Give the data again exactly as written, skipping any pictures.

((

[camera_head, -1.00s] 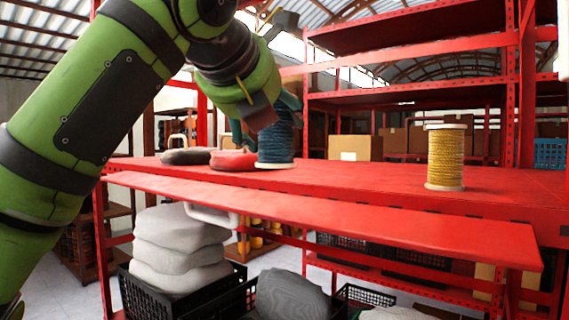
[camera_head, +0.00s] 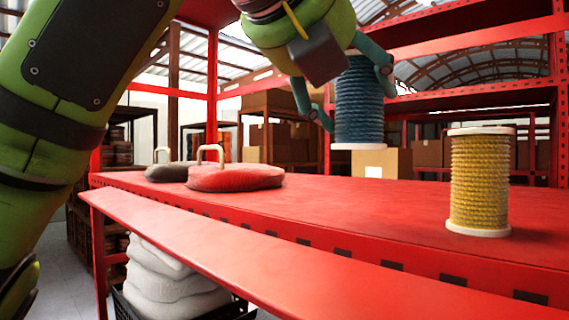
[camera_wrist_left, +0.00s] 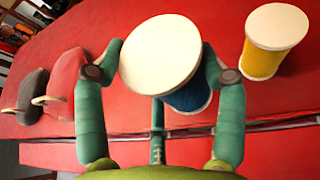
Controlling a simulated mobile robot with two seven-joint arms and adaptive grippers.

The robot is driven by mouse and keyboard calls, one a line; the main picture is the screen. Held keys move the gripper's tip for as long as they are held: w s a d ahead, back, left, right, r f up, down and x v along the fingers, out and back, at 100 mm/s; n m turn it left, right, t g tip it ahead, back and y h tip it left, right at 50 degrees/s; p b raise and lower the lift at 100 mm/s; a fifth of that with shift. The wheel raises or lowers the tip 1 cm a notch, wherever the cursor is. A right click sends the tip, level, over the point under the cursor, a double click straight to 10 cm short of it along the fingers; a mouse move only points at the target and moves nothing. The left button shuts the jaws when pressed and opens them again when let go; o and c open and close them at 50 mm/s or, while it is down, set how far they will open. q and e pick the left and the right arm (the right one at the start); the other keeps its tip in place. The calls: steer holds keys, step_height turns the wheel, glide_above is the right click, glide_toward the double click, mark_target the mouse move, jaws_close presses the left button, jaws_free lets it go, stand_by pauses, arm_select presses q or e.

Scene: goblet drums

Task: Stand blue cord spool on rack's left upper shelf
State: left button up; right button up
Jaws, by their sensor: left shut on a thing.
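The blue cord spool (camera_head: 358,105) has dark blue cord between pale end discs. My left gripper (camera_head: 347,92) is shut on it, with teal fingers on either side. The spool is upright, and its bottom disc appears to hang a little above the red shelf (camera_head: 400,200). In the left wrist view the spool's white top disc (camera_wrist_left: 160,55) sits between the two fingers. I cannot tell which part of the rack is the left upper shelf. My right gripper is not in view.
A yellow cord spool (camera_head: 479,185) stands on the shelf to the right. A red padded bag with a handle (camera_head: 235,178) and a dark one (camera_head: 165,173) lie to the left. Red uprights and higher shelves rise behind. The shelf between bags and yellow spool is clear.

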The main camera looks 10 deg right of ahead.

))

--- Worked solution ---
[camera_head, -1.00s] 
[camera_head, +0.00s] 
[camera_wrist_left, +0.00s] 
Controlling a simulated mobile robot with two seven-joint arms and adaptive grippers.

The robot is driven by mouse and keyboard calls, one a line; the main picture is the screen. Held keys move the gripper's tip for as long as they are held: w s a d ahead, back, left, right, r f up, down and x v along the fingers, out and back, at 100 mm/s; n m turn it left, right, t g tip it ahead, back and y h tip it left, right at 50 degrees/s; p b raise and lower the lift at 100 mm/s; a fifth of that with shift. The wheel raises or lowers the tip 1 cm a notch, wherever the cursor is. A right click sends the tip, level, over the point under the cursor, a double click straight to 10 cm short of it along the fingers; a mouse move only points at the target and moves nothing. The left button shuts the jaws when pressed and opens them again when let go; o and c open and close them at 50 mm/s or, while it is down, set how far they will open. q and e pick the left and the right arm (the right one at the start); the other keeps its tip in place. The calls: steer holds keys, step_height turns the wheel, glide_above is the right click, glide_toward the double click, mark_target the mouse move, jaws_close presses the left button, jaws_free lets it go, stand_by pauses, arm_select presses q or e.

Scene: goblet drums

Task: Stand blue cord spool on rack's left upper shelf
State: left button up; right button up
Jaws, by their sensor: left shut on a thing.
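The blue cord spool (camera_head: 358,105) has dark blue cord between pale end discs. My left gripper (camera_head: 347,92) is shut on it, with teal fingers on either side. The spool is upright, and its bottom disc appears to hang a little above the red shelf (camera_head: 400,200). In the left wrist view the spool's white top disc (camera_wrist_left: 160,55) sits between the two fingers. I cannot tell which part of the rack is the left upper shelf. My right gripper is not in view.
A yellow cord spool (camera_head: 479,185) stands on the shelf to the right. A red padded bag with a handle (camera_head: 235,178) and a dark one (camera_head: 165,173) lie to the left. Red uprights and higher shelves rise behind. The shelf between bags and yellow spool is clear.

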The main camera looks 10 deg right of ahead.

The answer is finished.